En efecto, en una década de enfrentamientos, agresiones y ejecuciones, la guerra ha demostrado ser un profundo fracaso. Más que pacificar al país y disminuir los índices de criminalidad, los mecanismos de la violencia criminal se han transformado, transitando de espirales de violencia regional, a convertirse en un fenómeno sistémico que ha rebasado las fronteras de las mafias y el crimen para invadir y hacer imposible la vida cotidiana de la población en amplias zonas del territorio nacional.
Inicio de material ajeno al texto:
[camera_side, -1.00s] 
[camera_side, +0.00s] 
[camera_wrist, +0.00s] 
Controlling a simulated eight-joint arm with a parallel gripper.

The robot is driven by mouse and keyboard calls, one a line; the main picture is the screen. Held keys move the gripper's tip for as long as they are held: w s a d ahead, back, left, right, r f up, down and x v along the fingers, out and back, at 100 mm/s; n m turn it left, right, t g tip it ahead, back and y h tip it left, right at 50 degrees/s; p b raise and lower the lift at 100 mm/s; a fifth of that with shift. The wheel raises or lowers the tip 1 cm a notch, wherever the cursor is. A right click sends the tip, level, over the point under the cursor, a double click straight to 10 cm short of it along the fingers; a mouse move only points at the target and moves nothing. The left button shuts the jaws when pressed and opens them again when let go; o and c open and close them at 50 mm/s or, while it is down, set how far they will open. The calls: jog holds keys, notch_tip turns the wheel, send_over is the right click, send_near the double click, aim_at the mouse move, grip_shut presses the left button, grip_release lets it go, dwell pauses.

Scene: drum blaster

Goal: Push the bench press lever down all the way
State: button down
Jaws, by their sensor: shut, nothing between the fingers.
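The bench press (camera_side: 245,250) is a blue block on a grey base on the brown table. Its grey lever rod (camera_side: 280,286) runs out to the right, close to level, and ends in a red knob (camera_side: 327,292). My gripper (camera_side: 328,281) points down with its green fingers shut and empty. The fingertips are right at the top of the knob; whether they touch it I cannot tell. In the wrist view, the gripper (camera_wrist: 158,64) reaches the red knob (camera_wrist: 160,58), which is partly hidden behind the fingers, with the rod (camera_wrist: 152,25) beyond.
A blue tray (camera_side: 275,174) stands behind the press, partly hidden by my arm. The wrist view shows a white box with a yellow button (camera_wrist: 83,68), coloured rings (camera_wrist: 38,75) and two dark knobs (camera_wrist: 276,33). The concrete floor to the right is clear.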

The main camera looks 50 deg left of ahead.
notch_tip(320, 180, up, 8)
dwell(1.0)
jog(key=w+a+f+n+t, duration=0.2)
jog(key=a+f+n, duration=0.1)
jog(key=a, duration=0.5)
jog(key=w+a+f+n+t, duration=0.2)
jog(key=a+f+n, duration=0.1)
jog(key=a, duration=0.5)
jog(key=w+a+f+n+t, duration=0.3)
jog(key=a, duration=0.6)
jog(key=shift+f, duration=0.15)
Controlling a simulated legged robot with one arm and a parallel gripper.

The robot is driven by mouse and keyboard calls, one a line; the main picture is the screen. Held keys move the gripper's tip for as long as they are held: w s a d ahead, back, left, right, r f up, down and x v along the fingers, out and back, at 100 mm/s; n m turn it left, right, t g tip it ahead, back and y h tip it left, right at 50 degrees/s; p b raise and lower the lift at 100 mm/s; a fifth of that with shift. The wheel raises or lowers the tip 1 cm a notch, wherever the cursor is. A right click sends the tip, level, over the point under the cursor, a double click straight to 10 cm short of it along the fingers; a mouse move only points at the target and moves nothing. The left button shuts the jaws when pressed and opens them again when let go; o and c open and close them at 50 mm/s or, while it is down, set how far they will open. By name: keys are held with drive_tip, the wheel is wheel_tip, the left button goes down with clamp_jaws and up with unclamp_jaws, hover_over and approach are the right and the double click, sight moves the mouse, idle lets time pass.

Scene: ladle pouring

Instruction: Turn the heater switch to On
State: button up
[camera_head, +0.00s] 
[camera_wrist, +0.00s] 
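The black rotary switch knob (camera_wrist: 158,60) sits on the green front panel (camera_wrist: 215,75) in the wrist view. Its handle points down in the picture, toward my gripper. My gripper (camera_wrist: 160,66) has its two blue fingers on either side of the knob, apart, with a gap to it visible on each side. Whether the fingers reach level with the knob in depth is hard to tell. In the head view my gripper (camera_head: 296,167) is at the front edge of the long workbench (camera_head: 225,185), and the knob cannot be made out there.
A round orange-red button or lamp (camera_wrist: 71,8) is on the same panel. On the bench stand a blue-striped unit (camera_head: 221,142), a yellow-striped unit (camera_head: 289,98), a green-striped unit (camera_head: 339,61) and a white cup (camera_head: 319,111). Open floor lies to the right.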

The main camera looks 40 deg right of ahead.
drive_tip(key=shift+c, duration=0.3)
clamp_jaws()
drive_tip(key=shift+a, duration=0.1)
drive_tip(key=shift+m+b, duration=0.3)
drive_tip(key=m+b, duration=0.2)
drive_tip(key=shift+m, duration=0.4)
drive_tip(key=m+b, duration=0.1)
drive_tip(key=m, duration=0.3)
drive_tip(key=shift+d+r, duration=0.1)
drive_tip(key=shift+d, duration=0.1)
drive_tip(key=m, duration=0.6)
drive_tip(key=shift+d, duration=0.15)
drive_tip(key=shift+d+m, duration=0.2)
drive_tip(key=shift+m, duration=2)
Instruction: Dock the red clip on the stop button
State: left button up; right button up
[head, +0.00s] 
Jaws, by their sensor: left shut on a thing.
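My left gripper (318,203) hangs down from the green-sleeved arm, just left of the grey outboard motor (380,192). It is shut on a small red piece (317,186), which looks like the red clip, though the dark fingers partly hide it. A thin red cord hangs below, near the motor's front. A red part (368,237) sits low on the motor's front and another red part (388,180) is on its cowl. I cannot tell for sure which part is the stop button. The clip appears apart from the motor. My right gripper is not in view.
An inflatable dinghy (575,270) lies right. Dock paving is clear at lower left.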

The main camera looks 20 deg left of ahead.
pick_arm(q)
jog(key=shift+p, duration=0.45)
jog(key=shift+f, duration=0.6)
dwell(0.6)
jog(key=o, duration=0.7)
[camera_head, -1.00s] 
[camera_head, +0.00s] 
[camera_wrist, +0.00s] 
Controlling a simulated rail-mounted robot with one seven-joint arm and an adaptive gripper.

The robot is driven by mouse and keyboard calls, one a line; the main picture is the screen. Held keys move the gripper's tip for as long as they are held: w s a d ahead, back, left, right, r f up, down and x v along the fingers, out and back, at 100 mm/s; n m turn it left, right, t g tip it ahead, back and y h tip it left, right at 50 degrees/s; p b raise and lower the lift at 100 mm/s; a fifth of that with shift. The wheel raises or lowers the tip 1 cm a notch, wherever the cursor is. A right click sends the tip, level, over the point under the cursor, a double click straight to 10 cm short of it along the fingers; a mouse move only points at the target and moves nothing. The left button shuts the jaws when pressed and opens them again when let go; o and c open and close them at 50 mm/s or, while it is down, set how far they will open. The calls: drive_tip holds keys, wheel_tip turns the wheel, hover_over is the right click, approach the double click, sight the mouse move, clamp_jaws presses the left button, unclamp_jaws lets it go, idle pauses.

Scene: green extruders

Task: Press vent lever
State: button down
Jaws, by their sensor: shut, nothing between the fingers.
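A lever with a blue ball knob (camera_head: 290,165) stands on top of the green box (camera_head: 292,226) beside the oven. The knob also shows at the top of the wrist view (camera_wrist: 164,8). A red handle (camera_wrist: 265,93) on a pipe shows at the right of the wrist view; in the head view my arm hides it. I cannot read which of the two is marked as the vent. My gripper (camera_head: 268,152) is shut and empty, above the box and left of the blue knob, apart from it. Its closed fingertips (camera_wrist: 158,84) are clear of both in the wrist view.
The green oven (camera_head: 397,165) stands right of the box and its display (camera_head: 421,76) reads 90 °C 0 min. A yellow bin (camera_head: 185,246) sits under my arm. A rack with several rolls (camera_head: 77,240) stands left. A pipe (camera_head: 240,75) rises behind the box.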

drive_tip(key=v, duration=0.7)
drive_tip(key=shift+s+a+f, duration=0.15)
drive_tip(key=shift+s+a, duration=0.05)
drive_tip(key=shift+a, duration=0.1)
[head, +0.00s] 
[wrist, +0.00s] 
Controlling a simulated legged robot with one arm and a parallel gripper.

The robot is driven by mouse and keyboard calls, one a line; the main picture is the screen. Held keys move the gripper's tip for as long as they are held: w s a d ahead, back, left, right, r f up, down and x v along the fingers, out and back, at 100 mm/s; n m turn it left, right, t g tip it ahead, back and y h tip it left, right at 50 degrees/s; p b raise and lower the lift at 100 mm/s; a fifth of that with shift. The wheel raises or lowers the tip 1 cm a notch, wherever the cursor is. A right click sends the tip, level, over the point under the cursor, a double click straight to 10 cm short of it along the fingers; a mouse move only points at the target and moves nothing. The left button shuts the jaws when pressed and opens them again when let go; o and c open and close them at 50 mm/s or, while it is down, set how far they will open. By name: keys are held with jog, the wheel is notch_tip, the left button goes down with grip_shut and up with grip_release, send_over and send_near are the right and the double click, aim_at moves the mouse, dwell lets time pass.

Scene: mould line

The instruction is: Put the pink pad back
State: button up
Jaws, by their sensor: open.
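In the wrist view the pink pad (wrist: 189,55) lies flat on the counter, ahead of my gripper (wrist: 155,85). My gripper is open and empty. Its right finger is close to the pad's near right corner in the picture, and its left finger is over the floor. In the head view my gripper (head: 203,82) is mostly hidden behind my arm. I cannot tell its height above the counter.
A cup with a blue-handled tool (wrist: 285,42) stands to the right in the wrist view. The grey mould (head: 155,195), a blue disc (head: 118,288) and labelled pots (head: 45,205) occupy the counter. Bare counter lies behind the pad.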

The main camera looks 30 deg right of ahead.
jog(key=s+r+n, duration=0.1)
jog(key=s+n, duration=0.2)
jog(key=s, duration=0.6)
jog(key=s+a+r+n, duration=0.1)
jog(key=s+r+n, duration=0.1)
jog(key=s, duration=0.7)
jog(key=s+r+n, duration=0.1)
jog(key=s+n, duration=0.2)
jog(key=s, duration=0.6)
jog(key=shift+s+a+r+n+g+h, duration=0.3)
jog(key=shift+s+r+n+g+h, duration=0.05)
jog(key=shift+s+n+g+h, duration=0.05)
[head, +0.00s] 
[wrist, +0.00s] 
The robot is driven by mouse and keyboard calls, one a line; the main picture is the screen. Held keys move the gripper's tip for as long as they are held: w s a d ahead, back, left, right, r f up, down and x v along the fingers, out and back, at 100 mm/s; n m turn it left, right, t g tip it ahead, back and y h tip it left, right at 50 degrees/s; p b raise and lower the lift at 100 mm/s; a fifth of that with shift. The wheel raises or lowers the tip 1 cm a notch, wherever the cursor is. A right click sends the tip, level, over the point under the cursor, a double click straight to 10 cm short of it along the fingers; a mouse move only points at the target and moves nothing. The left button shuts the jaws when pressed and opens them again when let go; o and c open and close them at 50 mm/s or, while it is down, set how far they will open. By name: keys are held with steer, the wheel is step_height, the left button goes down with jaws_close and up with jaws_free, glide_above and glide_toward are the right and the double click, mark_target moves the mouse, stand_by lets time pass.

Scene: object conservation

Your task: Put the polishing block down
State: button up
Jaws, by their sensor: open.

Al mismo tiempo, la violencia no sólo ha aumentado cuantitativamente, es decir, no sólo la tasa de homicidios dolosos vinculada a las organizaciones criminales de drogas ha crecido de forma dramática a lo largo de los años, sino que también se ha transformado cualitativamente, por lo que ha pasado de ajustes de cuentas entre sicarios, a innegables atrocidades de brutalidad criminal.

 

Por otro lado, las consecuencias sociales, políticas y económicas de esta guerra se han presentado profusamente en fenómenos inéditos y aun poco estudiados como el desplazamiento de decenas de miles de personas, las desapariciones forzadas en masa, las ejecuciones de periodistas, presidentes municipales y párrocos, el derrumbe económico de amplias zonas del país, entre los que destacan centro turísticos como Acapulco, Guerrero, así como persistentes y crecientes violaciones a los derechos humanos por parte de las instituciones del Estado mexicano, en especial de las fuerzas armadas. En este contexto, no debemos olvidar que desde hace ya cinco años mi colega Catalina Pérez-Correa, junto con un grupo de especialistas, ha publicado en la revista Nexos sendos estudios sobre el preocupante aumento en el uso de la fuerza letal por parte de las fuerzas armadas (en 2008 morían 5.1 civiles por cada soldado caído durante un enfrentamiento, mientras que en 2013 la cifra era ya de 20 civiles muertos por cada soldado). Esto en un contexto de mayor opacidad de las instituciones castrenses para informar sobre los enfrentamientos. Finalmente, la guerra ha catapultado efectos nocivos a los que cualquier Estado involucrado en una guerra está expuesto: la corrupción de funcionarios públicos (entre los que destaca las policías) y el desgaste en la confianza y legitimidad de las instituciones de procuración de justicia.

 

Si bien es cierto que la sociedad mexicana exige orden y tranquilidad, sobre todo aquella que habita en entidades federativas en que las instituciones del Estado están colapsando frente a la delincuencia organizada, la discusión de la Ley de Seguridad Interior eventualmente puede revalidar el error de estrategia que se ha cometido en esta década. Tal como está planteada, la Ley representa la militarización de la seguridad pública. Significa refrendar y dar nuevamente un voto de confianza al fracaso de los últimos años. Nadie lo ha dicho mejor que el propio ejército: la institución no está calificada para labores de seguridad pública. Los propios soldados dudan en cumplir órdenes ante el temor de que se les acuse de violaciones a los derechos humanos. Altos mandos, medios y tropa piden regresar a sus cuarteles. Más claro, imposible. Sin embargo, desde la necedad política se sigue apostando a la militarización de la seguridad pública, a la normalización de lo absurdo, a legalizar la ilegalidad y a la política de excepción como parte de la vida cotidiana.